Death toll rises to 44 in California deadly wildfires

California fire

Forty-four persons are feared dead in the inferno that ravaged the wooded town of Paradise in northern California, becoming the deadliest wildfire in the state’s modern history.

Thousands of firefighters on Monday spent a fifth-day digging battle line to contain the “Camp Fire” in the foothills of the Sierra Nevada Mountains north of Sacramento, while search teams were on a grim mission to recover the dead.

The Butte County sheriff, Kory L. Honea, said more than 200 people are still missing as a result of the fire.

“As of today, an additional 13 human remains have been recovered, which brings the total number to 42.

“My sincere hope is that I don’t have to come here each night and report a higher and higher number,” Honea said at a news conference on Monday night.

“The blaze is the deadliest wildland fire in California history,” Honea added.

The fire, which continues to rage in the hills and ravines east of the city of Chico, is also the most destructive fire in California history, with more than 7,100 structures destroyed.

Although it is difficult to be certain due to inconsistencies in record keeping and categorization, the Camp Fire appears to be the deadliest American wildfire in a century since the Cloquet Fire which killed an estimated 1,000 people in Minnesota in 1918.

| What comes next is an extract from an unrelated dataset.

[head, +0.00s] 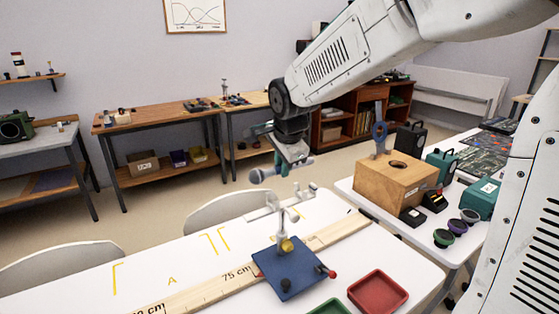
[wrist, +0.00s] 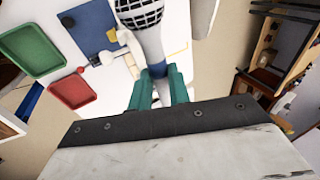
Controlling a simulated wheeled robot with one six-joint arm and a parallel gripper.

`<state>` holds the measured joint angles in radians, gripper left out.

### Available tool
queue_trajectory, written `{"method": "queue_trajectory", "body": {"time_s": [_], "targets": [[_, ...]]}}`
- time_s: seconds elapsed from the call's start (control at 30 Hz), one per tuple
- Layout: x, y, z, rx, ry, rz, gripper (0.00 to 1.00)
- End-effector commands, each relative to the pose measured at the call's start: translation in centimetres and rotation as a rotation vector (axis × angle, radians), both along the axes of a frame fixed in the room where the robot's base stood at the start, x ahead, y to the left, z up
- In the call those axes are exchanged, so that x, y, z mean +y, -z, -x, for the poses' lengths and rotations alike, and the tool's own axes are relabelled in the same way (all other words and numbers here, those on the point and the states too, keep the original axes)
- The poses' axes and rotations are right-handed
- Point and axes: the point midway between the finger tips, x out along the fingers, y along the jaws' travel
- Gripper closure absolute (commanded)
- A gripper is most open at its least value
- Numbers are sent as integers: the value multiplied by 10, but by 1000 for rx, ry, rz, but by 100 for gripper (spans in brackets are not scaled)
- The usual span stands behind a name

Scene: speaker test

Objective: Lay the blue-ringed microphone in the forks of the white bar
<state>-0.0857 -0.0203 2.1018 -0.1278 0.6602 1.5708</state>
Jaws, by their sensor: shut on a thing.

The Camp Fire is the largest of several infernos that have sent a quarter of a million people fleeing their homes across the tinder-dry state, with winds of up to 60 miles (100 kilometres) per hour fanning the fast-moving flames.

In addition to the historic loss of life, the Camp Fire blaze is also more destructive than any other on record, having razed 6,500 homes in the town of Paradise, effectively wiping it off the map.